We do not find authoritative references to the Bible or church history in either The Federalist Papers or the Antifederalist tracts. Adrienne Koch’s compilation of primary source documents, The American Enlightenment, is not mythological, even though it is self-consciously selective.36 There was an American Enlightenment, though subdued in its hostility to Christianity.37 Jefferson, after all, kept hidden his cut-up, re-pasted New Testament, purged of the miraculous and supernatural; he knew what his constituents would have thought of such a theology.38 He refused to publish this book, he told his friend, Christian physician Benjamin Rush, because he was “averse to the communication of my religious tenets to the public, because it would countenance the presumption of those who have endeavored to draw them before that tribunal, and to seduce public opinion to erect itself into that inquest over the rights of conscience, which the laws have so justly proscribed.”39 That is, if word got out to the American voters, who were overwhelmingly Christian in their views, regarding what he really believed about religion, he and his party might lose the next election, despite a generation of systematic planning by him and his deistic Virginia associates to get Christianity removed from the political arena in both Virginia and in national elections. (The book was not made public until 1902. In 1904, the 57th Congress reprinted 9,000 copies, 3,000 for use by Senators and 6,000 for the House.40 It was a very different America in 1904.)

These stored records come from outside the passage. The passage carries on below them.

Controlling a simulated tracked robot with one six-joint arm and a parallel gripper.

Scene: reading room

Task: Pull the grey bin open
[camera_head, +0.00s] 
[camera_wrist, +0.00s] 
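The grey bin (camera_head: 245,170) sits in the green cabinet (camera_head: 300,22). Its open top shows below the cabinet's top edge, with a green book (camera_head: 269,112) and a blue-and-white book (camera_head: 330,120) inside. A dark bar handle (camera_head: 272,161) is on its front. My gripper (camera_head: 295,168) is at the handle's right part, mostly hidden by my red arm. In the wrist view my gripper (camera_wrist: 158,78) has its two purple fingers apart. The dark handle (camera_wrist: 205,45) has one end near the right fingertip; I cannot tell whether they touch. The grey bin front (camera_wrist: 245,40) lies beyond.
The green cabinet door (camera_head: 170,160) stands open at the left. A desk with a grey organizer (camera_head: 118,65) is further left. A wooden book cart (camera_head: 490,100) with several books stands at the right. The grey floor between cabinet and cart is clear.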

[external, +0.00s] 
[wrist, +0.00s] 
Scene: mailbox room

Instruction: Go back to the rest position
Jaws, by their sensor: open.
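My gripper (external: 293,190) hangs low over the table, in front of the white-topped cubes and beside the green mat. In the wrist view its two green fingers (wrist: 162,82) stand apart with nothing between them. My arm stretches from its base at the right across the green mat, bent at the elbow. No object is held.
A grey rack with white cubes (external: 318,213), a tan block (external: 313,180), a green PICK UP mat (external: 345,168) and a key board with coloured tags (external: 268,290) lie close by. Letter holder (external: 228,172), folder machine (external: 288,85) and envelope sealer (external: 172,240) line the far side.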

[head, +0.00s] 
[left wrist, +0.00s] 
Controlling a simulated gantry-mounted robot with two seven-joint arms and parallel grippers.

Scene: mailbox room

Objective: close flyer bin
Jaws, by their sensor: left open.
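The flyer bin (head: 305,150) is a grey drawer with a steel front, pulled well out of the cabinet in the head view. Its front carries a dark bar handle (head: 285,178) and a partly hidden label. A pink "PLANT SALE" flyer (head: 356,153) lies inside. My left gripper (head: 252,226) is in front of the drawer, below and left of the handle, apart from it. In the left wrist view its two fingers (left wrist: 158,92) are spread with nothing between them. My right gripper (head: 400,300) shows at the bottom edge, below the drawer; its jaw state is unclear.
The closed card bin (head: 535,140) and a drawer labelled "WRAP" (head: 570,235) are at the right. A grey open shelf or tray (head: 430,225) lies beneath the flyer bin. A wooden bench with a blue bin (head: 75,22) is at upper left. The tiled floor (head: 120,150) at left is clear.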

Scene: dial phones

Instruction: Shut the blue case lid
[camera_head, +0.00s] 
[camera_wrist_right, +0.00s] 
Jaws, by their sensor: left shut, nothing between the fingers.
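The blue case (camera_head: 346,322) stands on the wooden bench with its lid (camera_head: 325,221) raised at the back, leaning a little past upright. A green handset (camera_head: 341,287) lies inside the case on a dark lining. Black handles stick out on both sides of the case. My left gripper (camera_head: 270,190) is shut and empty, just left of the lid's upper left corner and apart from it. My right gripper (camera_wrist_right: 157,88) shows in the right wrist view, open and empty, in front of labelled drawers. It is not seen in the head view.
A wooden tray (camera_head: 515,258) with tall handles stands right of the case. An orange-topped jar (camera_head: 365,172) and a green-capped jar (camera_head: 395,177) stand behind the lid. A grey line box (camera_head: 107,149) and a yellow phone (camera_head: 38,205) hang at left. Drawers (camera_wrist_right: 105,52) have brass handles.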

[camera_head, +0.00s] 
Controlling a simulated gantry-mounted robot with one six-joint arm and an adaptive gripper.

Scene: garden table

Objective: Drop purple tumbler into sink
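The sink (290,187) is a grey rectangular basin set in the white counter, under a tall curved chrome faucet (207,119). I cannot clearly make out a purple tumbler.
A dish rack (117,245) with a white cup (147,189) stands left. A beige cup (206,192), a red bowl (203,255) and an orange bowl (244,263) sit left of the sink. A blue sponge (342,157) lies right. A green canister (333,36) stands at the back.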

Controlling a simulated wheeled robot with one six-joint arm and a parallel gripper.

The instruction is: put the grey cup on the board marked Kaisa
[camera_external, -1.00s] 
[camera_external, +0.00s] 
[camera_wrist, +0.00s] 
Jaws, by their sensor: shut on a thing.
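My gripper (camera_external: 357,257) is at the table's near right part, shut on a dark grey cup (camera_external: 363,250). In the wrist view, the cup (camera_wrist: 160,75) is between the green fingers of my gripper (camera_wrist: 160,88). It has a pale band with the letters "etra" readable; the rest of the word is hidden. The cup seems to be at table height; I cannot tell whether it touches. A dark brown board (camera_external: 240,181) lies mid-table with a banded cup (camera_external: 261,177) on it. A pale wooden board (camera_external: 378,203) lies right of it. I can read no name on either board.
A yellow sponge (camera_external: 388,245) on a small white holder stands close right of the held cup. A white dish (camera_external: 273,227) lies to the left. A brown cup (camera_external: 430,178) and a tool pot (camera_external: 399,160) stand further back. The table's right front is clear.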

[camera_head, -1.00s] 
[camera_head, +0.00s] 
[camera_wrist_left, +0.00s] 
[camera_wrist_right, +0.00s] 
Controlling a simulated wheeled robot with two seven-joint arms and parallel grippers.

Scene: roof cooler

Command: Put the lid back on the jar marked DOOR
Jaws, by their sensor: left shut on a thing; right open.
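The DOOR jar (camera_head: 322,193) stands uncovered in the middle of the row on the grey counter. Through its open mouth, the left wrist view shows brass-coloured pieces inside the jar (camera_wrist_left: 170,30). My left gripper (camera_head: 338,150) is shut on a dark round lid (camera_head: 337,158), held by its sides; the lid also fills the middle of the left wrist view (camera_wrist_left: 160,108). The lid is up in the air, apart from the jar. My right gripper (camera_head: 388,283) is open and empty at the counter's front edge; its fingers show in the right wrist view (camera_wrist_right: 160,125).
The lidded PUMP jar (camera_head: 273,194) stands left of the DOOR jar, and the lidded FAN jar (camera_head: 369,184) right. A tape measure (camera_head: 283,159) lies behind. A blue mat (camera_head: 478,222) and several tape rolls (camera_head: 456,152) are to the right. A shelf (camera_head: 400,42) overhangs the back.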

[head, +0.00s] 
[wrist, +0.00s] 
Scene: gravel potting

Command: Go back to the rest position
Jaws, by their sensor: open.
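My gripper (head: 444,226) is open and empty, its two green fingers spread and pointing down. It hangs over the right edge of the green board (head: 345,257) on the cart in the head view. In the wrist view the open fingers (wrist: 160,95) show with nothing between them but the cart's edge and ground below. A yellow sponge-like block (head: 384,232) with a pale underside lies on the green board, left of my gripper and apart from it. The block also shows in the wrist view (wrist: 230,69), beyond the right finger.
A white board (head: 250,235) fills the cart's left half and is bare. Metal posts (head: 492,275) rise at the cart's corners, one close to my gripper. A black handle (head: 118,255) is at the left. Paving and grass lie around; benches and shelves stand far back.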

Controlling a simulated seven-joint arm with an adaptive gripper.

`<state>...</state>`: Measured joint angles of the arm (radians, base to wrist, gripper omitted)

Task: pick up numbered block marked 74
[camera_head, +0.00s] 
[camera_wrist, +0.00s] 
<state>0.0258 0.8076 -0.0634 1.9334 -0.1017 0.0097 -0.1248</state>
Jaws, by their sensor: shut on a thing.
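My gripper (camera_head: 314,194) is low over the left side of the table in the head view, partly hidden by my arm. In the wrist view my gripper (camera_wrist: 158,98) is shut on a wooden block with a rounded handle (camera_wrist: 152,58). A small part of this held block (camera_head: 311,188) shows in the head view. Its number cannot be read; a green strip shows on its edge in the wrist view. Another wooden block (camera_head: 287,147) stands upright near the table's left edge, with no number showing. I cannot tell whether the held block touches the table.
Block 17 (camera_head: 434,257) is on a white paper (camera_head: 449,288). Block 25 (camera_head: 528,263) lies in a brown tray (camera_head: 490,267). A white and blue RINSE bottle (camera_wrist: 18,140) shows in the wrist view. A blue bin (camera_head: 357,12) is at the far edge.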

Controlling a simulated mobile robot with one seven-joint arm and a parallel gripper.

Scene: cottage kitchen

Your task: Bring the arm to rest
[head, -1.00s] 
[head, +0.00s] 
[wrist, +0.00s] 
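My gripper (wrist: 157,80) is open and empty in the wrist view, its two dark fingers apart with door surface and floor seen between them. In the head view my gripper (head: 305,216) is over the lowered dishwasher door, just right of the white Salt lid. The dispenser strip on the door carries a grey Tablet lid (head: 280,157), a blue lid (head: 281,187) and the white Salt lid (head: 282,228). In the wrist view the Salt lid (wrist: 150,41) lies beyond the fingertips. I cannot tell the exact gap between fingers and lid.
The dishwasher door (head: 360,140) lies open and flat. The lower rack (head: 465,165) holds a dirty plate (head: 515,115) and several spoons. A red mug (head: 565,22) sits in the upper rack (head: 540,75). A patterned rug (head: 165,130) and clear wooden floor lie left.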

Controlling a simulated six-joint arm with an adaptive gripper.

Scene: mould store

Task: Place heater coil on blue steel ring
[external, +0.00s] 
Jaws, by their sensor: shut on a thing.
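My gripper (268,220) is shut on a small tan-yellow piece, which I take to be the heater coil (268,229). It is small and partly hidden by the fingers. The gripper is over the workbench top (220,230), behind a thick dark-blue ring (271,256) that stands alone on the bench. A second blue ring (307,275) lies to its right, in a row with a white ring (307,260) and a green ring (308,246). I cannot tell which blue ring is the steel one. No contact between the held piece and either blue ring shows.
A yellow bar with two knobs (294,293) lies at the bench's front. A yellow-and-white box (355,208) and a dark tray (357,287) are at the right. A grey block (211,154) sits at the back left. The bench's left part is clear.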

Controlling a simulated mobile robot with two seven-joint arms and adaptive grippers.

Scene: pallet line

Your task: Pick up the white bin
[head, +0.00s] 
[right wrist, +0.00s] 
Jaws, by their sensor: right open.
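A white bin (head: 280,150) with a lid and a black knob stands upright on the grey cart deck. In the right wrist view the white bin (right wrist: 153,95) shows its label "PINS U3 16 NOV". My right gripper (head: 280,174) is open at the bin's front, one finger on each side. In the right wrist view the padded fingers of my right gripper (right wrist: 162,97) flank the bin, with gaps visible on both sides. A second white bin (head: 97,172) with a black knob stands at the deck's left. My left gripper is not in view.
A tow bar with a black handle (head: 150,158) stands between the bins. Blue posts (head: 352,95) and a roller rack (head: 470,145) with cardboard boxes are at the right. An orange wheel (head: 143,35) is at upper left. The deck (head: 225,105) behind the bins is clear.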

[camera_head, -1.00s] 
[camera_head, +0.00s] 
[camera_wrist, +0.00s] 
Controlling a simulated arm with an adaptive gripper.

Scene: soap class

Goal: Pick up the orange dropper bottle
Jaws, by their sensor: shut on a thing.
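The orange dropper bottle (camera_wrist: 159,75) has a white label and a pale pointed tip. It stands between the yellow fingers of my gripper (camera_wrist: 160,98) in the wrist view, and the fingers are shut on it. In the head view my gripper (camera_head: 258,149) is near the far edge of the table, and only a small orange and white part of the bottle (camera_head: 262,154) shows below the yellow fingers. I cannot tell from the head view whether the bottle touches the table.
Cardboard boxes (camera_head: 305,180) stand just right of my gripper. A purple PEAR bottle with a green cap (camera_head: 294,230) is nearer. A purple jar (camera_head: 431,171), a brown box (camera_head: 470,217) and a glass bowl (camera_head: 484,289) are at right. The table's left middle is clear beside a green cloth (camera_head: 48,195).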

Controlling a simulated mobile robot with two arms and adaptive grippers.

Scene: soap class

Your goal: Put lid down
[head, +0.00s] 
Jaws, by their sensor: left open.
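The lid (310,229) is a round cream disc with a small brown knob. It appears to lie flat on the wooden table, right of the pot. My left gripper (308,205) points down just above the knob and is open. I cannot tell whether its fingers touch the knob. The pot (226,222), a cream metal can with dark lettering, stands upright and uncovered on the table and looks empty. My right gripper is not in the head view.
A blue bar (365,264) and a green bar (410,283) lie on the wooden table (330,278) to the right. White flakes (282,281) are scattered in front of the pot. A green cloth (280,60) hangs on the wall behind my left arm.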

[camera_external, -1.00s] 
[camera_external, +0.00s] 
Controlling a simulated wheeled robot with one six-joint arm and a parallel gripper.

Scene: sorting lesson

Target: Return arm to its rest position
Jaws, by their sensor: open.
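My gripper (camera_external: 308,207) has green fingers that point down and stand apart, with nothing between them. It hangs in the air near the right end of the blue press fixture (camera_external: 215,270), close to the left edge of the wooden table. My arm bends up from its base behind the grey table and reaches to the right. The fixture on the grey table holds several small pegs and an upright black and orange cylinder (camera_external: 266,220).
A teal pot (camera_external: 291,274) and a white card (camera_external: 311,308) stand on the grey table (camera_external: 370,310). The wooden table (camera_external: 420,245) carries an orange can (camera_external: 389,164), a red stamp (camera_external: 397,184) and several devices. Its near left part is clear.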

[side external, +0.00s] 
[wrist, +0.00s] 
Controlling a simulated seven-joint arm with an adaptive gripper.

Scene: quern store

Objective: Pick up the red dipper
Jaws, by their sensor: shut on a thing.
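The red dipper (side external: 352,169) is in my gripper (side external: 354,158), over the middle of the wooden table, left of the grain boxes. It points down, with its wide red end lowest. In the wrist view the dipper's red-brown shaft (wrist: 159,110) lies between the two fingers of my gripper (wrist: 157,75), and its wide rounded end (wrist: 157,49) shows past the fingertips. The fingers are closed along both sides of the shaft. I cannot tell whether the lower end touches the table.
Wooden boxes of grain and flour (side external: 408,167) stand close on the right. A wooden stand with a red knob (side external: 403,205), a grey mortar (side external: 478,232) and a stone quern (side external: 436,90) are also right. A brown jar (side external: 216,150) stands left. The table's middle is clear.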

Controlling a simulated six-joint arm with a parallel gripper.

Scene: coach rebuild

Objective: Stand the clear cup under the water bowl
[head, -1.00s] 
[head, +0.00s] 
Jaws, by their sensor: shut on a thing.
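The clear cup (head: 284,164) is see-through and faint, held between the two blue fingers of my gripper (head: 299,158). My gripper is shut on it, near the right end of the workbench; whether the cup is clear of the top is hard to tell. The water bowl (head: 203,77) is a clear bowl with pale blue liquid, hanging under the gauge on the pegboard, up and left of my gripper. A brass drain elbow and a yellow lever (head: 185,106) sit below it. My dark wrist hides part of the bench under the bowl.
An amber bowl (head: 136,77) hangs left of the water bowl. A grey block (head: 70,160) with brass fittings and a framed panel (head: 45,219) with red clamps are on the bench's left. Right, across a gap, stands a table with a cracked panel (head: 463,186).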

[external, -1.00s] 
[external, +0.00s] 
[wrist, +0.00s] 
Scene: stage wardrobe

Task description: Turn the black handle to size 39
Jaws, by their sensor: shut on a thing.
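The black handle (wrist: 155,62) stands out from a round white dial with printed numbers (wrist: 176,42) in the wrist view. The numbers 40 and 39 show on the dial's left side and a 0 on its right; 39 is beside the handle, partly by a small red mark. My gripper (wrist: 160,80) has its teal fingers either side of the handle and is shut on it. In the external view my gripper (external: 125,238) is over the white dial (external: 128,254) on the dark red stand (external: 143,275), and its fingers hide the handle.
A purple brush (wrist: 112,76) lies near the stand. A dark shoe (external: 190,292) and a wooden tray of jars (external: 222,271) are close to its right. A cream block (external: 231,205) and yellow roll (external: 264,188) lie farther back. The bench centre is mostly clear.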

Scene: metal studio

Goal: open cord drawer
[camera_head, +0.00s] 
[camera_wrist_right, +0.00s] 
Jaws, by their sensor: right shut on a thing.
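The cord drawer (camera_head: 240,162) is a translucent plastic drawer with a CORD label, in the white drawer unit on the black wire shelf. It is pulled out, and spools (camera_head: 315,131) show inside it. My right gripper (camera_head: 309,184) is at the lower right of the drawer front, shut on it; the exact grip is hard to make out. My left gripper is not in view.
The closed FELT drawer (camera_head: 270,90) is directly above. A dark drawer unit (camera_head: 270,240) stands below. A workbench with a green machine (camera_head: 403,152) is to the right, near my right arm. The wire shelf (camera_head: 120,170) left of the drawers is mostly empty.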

The Framers rhetorically appealed back to Roman law and classical political models in their defense of the Constitution. Madison, Jay, and Hamilton used the Roman name “Publius” in signing the Federalist Papers. Publius was a prominent founder of the Roman Republic. The Antifederalists responded with pseudo-Roman names. Yet both groups were heavily dependent on late seventeenth-century political philosophy, as well as on early eighteenth-century Whig republicanism....41 They shared a common universe of political discourse, and trinitarian Christianity was what both sides were attempting to downplay. The political discourse of the age was dominated by classical allusions, not by Hebraic ones....
....What we must understand is that the U.S. Constitution is in large part a product of a rhetorical Enlightenment appeal back to the Greco-Roman world, yet it was in fact something quite modern: specifically, a reaction against the Puritanism of both seventeenth-century American colonialism and the Puritanism of the Cromwellian revolution of 1642–60.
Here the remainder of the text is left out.